- Problem
From the line with "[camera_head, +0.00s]" through the final line, transcribe the material below character for character; include no other lines.

- Given material

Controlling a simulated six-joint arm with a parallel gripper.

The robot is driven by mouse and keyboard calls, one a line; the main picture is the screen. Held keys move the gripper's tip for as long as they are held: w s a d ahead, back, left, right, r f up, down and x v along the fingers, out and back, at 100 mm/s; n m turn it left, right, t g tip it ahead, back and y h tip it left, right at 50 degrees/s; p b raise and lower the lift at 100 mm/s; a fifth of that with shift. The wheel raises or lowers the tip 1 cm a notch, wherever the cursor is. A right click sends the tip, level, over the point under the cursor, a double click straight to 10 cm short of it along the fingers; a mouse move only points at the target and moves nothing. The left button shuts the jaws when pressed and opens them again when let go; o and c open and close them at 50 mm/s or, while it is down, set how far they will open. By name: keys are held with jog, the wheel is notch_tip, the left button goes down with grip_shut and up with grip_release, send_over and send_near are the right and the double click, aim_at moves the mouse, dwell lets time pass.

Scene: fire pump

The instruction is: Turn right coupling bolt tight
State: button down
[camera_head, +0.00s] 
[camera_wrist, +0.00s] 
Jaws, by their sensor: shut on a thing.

- Exercise output
[camera_head, +0.00s] 
[camera_wrist, +0.00s] 
Jaws, by their sensor: shut on a thing.

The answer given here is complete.